▸ **MATERIAL**:
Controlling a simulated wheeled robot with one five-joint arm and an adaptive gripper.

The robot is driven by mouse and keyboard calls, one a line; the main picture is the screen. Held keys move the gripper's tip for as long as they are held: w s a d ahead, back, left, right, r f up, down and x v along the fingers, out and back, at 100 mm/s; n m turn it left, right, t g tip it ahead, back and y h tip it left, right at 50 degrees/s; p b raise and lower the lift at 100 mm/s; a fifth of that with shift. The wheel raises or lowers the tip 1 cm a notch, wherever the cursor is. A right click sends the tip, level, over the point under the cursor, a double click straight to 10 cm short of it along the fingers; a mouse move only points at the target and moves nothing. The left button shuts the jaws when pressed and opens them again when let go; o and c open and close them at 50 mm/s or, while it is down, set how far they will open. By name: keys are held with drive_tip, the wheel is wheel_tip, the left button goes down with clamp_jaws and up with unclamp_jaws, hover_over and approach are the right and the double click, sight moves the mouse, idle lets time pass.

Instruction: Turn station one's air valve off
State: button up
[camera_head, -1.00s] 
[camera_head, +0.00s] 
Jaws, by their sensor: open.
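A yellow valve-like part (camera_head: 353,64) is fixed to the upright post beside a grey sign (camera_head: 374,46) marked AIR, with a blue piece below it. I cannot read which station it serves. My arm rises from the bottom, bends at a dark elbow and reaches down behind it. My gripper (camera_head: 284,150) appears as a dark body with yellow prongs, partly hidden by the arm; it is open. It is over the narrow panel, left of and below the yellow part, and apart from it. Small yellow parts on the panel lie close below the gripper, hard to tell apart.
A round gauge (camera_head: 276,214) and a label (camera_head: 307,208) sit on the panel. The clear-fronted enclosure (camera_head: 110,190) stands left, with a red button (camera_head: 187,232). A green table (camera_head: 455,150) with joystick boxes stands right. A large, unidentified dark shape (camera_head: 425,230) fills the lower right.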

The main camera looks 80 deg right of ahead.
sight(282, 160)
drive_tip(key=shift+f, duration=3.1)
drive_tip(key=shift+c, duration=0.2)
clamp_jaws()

▸ **TASK DETAILS**: Reproduce the listing above exactly from the line containing "State: button up" through its last line, with both of those lines included.

▸ **WRITTEN SOLUTION**:
State: button up
[camera_head, -1.00s] 
[camera_head, +0.00s] 
Jaws, by their sensor: open.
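A yellow valve-like part (camera_head: 353,64) is fixed to the upright post beside a grey sign (camera_head: 374,46) marked AIR, with a blue piece below it. I cannot read which station it serves. My arm rises from the bottom, bends at a dark elbow and reaches down behind it. My gripper (camera_head: 284,150) appears as a dark body with yellow prongs, partly hidden by the arm; it is open. It is over the narrow panel, left of and below the yellow part, and apart from it. Small yellow parts on the panel lie close below the gripper, hard to tell apart.
A round gauge (camera_head: 276,214) and a label (camera_head: 307,208) sit on the panel. The clear-fronted enclosure (camera_head: 110,190) stands left, with a red button (camera_head: 187,232). A green table (camera_head: 455,150) with joystick boxes stands right. A large, unidentified dark shape (camera_head: 425,230) fills the lower right.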

The main camera looks 80 deg right of ahead.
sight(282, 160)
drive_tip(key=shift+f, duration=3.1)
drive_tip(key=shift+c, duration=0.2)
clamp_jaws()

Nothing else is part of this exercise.